The Kremlin is now showing caution and procrastination, not only because it does not want to become a “Pashinyan infantryman,” but also because of other “force major circumstances,” as Russian historian and professor Valery Solovey likes to call it.

Two Reasons

The first fact is that the Kremlin cannot understand what the Azerbaijani army is doing now. Is it really ready to reach the border with Armenia with the fighting or is it just a very hard coercion of Yerevan to peace and flexibility in the negotiations? If anything, to the awakening of conscience and encouragement of minds in Armenia.

Another day of war is coming, but the Azerbaijani army is only grinding the enemy’s forces from afar, and there is no deep advance of troops that was, for example, seen before the fifth day of the Russian-Georgian war.

The Kremlin is now trying to solve this conundrum, hoping that when the Azerbaijanis use up their ammunition, they will return to the negotiating table. If this is the case, and the Russian army now intervenes, it will really become Pashinyan’s “infantryman.” An infantryman who will be forced to fight long and hard to preserve the honor of the uniform.

The second circumstance is the notorious “Islamic factor” or Islamic terrorism, which Moscow has long and comprehensively cultivated, dreaming of directing it against the United States and the European Union. Everything that was said and done by Moscow in this direction can now fly to it with a boomerang.

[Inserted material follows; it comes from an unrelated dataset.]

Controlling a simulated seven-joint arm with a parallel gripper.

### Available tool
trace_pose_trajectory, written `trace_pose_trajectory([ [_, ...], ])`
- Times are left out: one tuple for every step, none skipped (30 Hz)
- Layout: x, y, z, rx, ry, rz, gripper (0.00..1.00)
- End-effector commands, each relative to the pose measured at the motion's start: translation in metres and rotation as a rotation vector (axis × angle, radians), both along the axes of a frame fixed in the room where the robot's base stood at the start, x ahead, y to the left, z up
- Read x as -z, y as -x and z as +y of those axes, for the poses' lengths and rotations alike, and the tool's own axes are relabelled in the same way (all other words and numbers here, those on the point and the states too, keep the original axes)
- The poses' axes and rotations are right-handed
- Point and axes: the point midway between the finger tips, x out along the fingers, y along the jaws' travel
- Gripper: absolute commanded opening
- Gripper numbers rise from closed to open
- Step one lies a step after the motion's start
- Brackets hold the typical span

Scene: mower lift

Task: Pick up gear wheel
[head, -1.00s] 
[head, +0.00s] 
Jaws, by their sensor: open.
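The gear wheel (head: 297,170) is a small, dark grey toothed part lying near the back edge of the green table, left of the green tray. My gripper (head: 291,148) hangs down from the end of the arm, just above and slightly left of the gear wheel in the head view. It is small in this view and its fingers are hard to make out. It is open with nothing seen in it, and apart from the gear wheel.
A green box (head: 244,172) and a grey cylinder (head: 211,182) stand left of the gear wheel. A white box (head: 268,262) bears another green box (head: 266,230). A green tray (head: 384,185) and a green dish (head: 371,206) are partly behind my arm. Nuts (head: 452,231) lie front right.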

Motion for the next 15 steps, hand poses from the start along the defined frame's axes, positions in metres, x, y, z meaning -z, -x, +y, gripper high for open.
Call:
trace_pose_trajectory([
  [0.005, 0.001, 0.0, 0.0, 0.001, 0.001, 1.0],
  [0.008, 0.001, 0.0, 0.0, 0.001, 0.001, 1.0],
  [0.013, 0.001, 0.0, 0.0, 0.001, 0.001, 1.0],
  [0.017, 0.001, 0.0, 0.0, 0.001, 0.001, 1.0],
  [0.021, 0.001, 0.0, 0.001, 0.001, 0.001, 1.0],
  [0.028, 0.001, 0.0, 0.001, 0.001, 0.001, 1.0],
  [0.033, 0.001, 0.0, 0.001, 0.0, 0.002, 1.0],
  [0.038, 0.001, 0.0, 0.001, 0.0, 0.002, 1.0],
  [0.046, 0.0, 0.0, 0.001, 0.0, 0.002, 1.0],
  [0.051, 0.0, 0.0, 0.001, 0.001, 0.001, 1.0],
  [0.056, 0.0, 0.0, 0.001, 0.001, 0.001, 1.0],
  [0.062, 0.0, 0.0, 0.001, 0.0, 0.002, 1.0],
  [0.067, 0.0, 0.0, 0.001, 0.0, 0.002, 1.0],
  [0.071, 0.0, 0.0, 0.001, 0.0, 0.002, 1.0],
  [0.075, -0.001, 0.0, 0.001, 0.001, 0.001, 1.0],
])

The Kremlin’s public display of this fear is its efforts to prevent a war between the Armenian and Azerbaijani diasporas in Russia. For the first time, this warning came from the Kremlin during the July clash. But then they spoke about it carefully and in whispers. Now, the Kremlin has forced both communities to declare that they will not wage war on Russian territory. However, the Kremlin does not particularly believe in these assurances, given that during the war with Turkey in Idlib, Erdogan’s entourage directly promised to show Russia “Kuzkin’s mother” in an Islamic manner. He who sows the wind will reap the storm himself as a result.